Well put! Despite protestations to the contrary, it seems to me there was a fair amount of gender bias among Tolkien's tale of the Noldor (but that is an essay in itself). Nerdanel and Miriel are written as exceptions; Galadriel is written strong, but only forgiven after long years of suffering and final redemption; Aredhel is punished for trying to break away from the cage her brother kept her in, etc., etc.

But this is truly a wonderful piece, which gives Nerdanel her own mind and her own creative power. Really important. I was gripped by the plastic elements of the story, the crafts, the texture, the colors, and pulled through much too quickly. I will go back and read it more slowly another time. But I did not want to wait to tell you how much I love it.

I am not familiar with the Medieval polychrome wooden relief carvings at the Smith College Museum but was thinking of others I have seen in other places (the NYC Metropolitan Museum and its Medieval branch at the Cloisters) while I was reading. So, that aspect of the description was wildly successful for me. I felt so clever when I read your note. (Readers love to feel like they got something the writer intended.)

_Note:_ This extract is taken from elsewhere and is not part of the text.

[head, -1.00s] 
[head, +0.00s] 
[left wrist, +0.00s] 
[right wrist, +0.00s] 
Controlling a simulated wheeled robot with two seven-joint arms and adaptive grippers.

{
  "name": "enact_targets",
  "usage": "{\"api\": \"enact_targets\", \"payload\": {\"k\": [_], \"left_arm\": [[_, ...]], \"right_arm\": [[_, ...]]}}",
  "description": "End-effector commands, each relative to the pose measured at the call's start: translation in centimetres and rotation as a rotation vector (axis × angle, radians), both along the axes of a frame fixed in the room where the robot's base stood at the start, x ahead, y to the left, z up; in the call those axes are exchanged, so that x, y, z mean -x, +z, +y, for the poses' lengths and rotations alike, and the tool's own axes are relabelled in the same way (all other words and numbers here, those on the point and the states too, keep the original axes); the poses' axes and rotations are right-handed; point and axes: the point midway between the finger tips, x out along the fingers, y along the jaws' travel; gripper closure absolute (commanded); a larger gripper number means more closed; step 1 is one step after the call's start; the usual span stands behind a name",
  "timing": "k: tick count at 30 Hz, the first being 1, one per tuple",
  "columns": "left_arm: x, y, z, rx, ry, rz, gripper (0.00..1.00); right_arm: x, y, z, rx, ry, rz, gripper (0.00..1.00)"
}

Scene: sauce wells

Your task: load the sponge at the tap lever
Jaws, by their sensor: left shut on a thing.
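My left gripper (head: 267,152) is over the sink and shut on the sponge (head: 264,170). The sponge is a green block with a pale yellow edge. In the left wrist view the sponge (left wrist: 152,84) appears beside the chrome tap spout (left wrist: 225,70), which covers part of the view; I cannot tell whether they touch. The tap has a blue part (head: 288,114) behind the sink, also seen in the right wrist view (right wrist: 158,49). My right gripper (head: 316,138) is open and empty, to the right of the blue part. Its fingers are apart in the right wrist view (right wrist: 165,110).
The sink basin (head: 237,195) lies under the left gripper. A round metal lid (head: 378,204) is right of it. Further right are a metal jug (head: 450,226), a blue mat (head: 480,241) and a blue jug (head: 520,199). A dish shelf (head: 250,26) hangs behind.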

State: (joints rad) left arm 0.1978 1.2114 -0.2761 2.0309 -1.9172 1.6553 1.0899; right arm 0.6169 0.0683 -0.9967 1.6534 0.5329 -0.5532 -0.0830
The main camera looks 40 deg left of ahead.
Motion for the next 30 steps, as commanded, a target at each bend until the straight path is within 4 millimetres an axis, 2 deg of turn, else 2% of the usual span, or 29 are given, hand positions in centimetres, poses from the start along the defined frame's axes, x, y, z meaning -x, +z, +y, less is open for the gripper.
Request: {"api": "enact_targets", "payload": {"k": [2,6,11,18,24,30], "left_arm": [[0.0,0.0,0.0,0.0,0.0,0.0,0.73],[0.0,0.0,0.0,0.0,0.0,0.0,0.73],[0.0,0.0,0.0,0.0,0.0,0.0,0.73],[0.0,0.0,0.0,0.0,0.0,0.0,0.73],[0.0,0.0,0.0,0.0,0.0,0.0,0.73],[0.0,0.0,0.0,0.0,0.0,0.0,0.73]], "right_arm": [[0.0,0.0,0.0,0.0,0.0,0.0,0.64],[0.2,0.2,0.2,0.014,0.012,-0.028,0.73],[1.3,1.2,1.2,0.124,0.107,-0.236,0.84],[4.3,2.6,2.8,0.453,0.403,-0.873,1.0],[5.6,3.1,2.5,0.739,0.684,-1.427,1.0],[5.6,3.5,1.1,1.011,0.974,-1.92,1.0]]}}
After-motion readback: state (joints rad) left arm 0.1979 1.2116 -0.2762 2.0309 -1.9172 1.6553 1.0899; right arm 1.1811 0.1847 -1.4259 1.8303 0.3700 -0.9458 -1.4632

I wish the better description of Nerdanel's art had made it into the published Silmarillion. I think I have referenced it myself in more than one story. Her power as an artist and a craftsman is what makes the Nerdanel/Feanor love story work for me. If she was lauded as the best mom in Aman and beautiful as Luthien, their story would not have worked for me.

Thanks for sharing a beautiful piece!

Thank you so much! You have an observant eye: the crowd of the bereft, their individuality, was something that became poignant to me as I wrote . . . thinking about how the sort of "blessed kingdom" aspect of Aman becomes so paradoxical for the Noldor after the traumatic splitting of their people.

It makes me happy to here Oshun recommended it!